Presque 4 ans de chantier
Amoureux du beau travail, Pierre aime bien trouver des solutions pour sa construction. Par exemple pour retourner la coque avec un local étroit, il imagine des pièces métalliques pour que la coque pivote sur elle-même. C'est ainsi pour toutes les phases de construction où il doit trouver des astuces pour réaliser le travail en étant seul, mais aussi cherchant des idées pour réduire les coûts.
Depuis 3,5 ans que le chantier à commencé, poursuivant avec obstination, aujourd'hui la mise à l'eau en en vue, prévue pour l'automne (octobre ou novembre 2019). Le bateau est quasiment fini. Le moteur est en place, les aménagements avec la couchette, la cuisine et surtout le coin toilette sont à poste. Restent les peintures et les vernis avant que le bateau prenne le large. Il sera mis à l'eau à Strasbourg et commencera ses navigations sur les canaux et les fleuves de la région. Mais homologué pour la mer, il pourra aussi la rejoindre un jour.

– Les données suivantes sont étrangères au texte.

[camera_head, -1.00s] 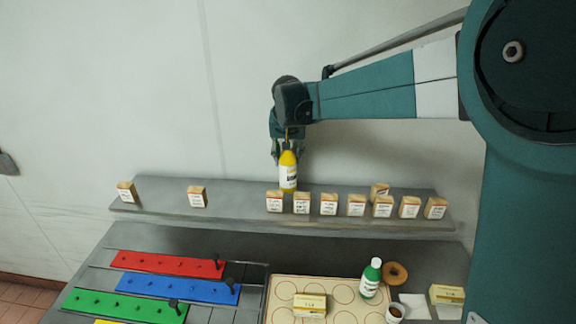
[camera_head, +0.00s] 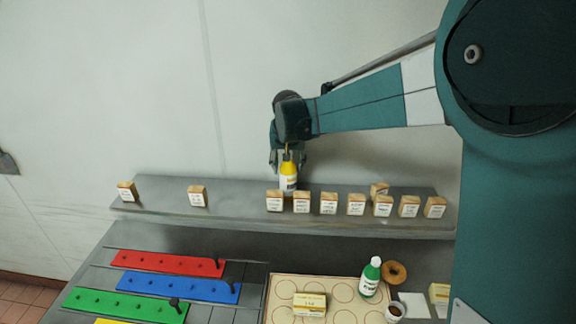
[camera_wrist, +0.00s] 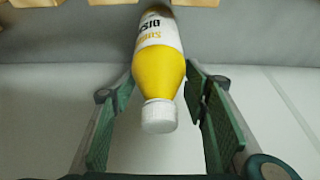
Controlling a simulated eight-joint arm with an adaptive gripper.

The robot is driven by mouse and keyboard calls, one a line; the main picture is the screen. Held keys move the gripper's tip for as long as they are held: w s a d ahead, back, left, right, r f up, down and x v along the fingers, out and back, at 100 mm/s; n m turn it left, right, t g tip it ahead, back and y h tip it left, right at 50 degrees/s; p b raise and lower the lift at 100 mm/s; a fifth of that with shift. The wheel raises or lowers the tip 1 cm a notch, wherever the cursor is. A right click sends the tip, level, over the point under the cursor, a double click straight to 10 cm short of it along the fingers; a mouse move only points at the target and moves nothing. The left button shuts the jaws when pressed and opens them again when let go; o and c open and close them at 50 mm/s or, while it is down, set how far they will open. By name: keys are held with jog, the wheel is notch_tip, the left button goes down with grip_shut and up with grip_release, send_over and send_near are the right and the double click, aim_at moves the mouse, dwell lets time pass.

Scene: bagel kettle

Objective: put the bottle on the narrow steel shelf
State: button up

Le bois comme matière première
Passionné du bois, Pierre a pratiquement tout fabriqué avec ce matériau. Ainsi le volant est fait maison, un lamellé collé de chêne plié à la vapeur. Le secteur de barre est aussi en bois tout comme les taquets réalisés en ipé très dur. Il a aussi trouvé des solutions pour les aménagements comme le lavabo des toilettes qui s'escamote, ou bien les toilettes sèches qui disparaissent sous le plancher. Le système D est aussi très présent avec un axe de pédalier de vélo de course pour l'axe du volant !
Un budget très maitrisé
Question budget, la réalisation de son bateau va revenir environ à 20 000 € moteur compris. Dans ce budget les grands postes sont (prix approximatifs) 1 000 € pour les plans, 3 000 € pour le bois, 2 000 € pour les 100 kg de résine époxy, 10 000 € pour le moteur et 3 000 € pour la liste infinie de bricoles et d'accastillage. À cela s'ajoutent les 4 ans de location du hangar.
Pour le plaisir de construire
Quand on demande à Pierre : "À quoi ça sert de construire un bateau ?", il vous répond directement : "Ça sert à construire…". En effet, il n'a pas de projet précis pour la suite avec son Koulmig 23 : pêcher, naviguer avec des copains, voyager…? Tout est possible. Pour lui, "la construction est un peu comme une grossesse. C'est la phase où l'enfant est dans le ventre de sa mère. On imagine plein de trucs, mais on ne sait pas comment cela va être après la naissance. Et une fois l'enfant avec nous, c'est un nouveau départ, une nouvelle aventure. Pour mon bateau c'est pareil. Je ne connais pas encore les aventures que je vais vivre avec lui une fois qu'il sera à l'eau..."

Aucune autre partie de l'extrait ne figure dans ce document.